For much of the summer, Portland was spared the most intense effects of climate change, even as heat and wildfire smoke blanketed most of the nation.
In August, our luck ran out.
Last week, the city endured a four-day blast of 100-degree heat that Multnomah County officials now suspect killed six people. Now Portland is cloaked in a rust-colored haze, and the air quality index rose above 150—meaning the air is unhealthy enough to affect most people.

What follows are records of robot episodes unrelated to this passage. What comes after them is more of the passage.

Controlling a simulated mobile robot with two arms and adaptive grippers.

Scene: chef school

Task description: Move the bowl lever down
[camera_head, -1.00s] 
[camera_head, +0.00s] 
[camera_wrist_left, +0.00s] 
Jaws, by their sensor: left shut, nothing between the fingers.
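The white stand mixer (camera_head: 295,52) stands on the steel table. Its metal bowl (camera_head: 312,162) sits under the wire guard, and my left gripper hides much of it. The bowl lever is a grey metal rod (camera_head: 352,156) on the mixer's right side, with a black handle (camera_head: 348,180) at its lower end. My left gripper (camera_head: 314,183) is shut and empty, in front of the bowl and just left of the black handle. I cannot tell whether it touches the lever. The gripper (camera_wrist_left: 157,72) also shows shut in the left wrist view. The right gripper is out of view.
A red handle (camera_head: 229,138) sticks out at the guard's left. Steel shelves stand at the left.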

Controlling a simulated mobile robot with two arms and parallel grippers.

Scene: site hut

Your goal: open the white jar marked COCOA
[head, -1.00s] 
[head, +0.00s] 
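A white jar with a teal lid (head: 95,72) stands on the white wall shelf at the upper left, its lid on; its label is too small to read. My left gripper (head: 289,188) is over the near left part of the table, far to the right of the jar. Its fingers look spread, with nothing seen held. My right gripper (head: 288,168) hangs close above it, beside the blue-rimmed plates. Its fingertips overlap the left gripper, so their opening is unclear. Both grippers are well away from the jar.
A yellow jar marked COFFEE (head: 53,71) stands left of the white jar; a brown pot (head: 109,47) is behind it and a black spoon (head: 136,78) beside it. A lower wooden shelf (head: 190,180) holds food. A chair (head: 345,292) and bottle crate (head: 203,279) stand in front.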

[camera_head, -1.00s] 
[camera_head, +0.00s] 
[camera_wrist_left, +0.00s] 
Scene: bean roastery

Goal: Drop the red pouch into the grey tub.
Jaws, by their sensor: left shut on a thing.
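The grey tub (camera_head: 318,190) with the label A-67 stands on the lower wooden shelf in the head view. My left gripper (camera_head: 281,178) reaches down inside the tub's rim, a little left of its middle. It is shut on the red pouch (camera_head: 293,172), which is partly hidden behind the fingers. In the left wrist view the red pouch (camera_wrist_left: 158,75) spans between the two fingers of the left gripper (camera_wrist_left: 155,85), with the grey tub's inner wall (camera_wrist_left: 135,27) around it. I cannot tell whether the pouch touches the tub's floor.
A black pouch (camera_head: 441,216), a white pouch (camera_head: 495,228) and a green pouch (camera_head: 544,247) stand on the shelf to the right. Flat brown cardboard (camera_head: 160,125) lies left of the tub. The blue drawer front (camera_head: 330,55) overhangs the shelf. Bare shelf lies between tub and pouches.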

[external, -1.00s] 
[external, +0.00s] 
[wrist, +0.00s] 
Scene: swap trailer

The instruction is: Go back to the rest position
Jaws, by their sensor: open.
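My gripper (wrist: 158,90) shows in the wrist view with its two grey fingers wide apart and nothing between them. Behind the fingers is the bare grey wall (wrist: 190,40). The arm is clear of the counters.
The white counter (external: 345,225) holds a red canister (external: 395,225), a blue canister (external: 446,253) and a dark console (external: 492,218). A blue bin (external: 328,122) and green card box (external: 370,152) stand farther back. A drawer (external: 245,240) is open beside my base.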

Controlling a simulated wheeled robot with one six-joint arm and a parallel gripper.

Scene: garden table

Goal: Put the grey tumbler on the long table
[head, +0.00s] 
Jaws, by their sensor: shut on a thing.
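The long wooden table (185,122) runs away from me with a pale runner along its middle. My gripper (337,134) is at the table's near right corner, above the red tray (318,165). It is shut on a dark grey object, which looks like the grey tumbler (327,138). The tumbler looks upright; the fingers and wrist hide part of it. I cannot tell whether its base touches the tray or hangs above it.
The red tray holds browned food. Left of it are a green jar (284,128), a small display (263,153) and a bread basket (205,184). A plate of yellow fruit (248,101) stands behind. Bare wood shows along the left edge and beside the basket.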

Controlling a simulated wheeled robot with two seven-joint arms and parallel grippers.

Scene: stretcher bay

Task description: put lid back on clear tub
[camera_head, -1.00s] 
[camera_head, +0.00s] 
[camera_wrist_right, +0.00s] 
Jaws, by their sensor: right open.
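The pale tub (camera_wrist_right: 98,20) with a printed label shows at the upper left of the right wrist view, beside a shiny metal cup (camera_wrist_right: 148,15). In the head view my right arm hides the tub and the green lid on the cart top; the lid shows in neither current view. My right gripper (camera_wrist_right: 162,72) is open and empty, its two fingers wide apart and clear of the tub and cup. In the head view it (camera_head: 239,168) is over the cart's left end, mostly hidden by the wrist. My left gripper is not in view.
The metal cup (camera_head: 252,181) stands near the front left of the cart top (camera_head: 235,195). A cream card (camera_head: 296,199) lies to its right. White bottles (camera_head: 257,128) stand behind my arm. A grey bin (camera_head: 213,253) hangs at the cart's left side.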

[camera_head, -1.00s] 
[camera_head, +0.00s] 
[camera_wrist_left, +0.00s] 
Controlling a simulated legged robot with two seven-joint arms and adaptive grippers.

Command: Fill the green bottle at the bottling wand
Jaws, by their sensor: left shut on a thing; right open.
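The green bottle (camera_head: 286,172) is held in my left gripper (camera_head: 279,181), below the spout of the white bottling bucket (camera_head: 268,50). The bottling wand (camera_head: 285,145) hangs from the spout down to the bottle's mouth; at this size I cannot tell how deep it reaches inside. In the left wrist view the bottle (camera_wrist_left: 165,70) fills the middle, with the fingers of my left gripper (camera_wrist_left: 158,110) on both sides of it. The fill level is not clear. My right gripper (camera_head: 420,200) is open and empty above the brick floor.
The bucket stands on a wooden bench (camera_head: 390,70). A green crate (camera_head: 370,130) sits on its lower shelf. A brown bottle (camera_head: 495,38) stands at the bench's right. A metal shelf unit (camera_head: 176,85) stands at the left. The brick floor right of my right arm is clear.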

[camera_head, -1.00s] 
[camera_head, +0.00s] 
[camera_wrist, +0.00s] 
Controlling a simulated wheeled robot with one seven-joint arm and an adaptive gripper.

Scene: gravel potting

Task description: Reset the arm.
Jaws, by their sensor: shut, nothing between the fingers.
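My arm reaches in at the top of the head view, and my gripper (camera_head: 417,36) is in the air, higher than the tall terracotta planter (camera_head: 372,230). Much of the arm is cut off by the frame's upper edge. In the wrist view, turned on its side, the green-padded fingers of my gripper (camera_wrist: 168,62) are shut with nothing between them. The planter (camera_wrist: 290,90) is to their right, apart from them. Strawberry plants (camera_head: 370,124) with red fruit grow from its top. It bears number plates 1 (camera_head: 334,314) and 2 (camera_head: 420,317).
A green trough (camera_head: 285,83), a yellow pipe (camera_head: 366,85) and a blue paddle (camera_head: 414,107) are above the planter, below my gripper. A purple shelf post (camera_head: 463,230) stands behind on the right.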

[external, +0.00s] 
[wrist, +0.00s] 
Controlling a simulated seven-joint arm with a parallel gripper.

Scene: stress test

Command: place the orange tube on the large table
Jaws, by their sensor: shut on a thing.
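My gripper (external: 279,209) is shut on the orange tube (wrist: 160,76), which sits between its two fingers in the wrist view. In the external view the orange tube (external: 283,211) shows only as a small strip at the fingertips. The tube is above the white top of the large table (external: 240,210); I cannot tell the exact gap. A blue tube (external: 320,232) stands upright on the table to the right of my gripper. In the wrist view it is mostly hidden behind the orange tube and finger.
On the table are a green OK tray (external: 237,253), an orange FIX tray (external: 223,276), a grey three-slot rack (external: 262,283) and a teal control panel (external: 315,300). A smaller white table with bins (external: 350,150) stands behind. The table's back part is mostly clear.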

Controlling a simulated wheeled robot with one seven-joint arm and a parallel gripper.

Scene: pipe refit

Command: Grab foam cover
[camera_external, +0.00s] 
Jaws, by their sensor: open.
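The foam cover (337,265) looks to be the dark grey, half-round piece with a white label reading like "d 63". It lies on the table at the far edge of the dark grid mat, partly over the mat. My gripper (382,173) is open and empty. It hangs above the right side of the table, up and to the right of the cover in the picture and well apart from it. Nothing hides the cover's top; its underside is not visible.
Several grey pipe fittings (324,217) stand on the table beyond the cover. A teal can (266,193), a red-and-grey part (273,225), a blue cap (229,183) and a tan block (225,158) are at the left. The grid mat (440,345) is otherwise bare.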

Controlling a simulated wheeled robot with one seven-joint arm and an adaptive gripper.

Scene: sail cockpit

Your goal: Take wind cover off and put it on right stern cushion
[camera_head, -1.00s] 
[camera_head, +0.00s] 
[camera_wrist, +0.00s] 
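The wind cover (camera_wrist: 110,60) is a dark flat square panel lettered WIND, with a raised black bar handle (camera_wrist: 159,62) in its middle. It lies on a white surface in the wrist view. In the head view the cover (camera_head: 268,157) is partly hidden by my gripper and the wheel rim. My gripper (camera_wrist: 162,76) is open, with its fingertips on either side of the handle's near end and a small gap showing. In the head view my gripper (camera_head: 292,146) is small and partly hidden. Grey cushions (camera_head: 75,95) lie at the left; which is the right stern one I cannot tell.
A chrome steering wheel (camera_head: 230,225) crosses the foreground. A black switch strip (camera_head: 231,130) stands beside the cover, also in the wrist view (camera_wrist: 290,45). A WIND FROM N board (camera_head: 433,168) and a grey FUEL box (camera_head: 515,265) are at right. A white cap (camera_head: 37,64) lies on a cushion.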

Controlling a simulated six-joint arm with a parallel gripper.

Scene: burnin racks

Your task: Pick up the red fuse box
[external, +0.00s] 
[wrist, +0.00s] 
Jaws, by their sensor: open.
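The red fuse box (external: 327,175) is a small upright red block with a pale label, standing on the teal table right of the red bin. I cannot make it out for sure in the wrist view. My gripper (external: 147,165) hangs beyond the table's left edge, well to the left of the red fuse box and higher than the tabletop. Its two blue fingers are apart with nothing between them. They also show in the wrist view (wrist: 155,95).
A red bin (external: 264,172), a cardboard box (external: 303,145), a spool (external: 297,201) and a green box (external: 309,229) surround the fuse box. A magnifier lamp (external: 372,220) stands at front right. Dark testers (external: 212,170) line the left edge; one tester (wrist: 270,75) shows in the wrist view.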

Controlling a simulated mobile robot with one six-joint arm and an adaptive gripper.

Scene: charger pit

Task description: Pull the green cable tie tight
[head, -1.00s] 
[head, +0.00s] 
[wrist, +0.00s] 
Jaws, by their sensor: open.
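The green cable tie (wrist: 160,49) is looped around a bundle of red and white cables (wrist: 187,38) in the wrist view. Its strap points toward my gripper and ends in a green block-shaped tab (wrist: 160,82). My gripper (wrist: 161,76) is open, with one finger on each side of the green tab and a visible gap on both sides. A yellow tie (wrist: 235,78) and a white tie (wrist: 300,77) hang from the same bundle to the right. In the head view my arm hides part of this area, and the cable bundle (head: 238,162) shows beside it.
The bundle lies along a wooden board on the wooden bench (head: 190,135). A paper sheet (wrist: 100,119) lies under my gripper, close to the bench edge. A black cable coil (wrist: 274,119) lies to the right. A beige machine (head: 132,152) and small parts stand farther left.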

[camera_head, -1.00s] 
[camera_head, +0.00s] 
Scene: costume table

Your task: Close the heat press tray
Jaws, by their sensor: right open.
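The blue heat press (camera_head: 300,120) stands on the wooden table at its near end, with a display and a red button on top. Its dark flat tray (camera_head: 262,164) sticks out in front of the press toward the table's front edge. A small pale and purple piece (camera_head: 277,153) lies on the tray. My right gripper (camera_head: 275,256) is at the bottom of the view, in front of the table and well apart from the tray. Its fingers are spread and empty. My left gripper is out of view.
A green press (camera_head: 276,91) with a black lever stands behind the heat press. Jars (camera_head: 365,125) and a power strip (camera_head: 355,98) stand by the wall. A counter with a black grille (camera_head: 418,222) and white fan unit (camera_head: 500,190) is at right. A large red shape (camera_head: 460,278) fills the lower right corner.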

Smoke from wildfires in NE Washington & Canada will continue to impact NW Oregon & SW Washington today into tomorrow. Here's a look at the forecast from the latest smoke model. Make sure to take precautions from the smoke! Air quality info: https://t.co/lSnaFgmWVw #ORwx #WAwx pic.twitter.com/OEE5GVKzcS
— NWS Portland (@NWSPortland) August 20, 2023
It wasn’t bad enough to postpose tonight’s Portland Thorns soccer match, however. “The match remains on schedule,” team spokeswoman Katie Simons tells WW. “The National Women’s Soccer League and the club are continuing to monitor the air quality.”
The smoke is drifting into Portland from wildfires in Eastern Washington as well as the enormous blazes in British Columbia. (Canadian wildfires have been brutal and relentless this year, and this week are threatening a resort town in the Rockies, as well as causing a mass evacuation of Yellowknife, a town just 250 miles south of the Arctic Circle.)
Meteorologists from the National Weather Service’s Portland office expressed confidence that a low-pressure system moving in from the north would blow the smoke out of town on Monday.
“While we aren’t seeing the rainfall we’d like,” the NWS wrote Sunday afternoon, “this will help the fire weather conditions in the area and it will help push the smoke out of our forecast area.”
The smoke came at the tail end of what was arguably Portland’s most taxing weather week in 2023. (There’s competition.) The death toll from a heat wave continued to climb through the weekend, reaching six on Saturday. While county officials are loath to supply details of the circumstances of each death, context clues from the announcements suggest at least one person’s body was found well after the heat had subsided.
It’s cold comfort, but Portland’s woes don’t match what’s happening in the rest of Oregon. Wildfires are burning close to Bend, curtailing outdoor activities at that recreation hub. The arrival of what’s left of Hurricane Hilary later this week may douse fires, but it could also trigger landslides, state officials warned.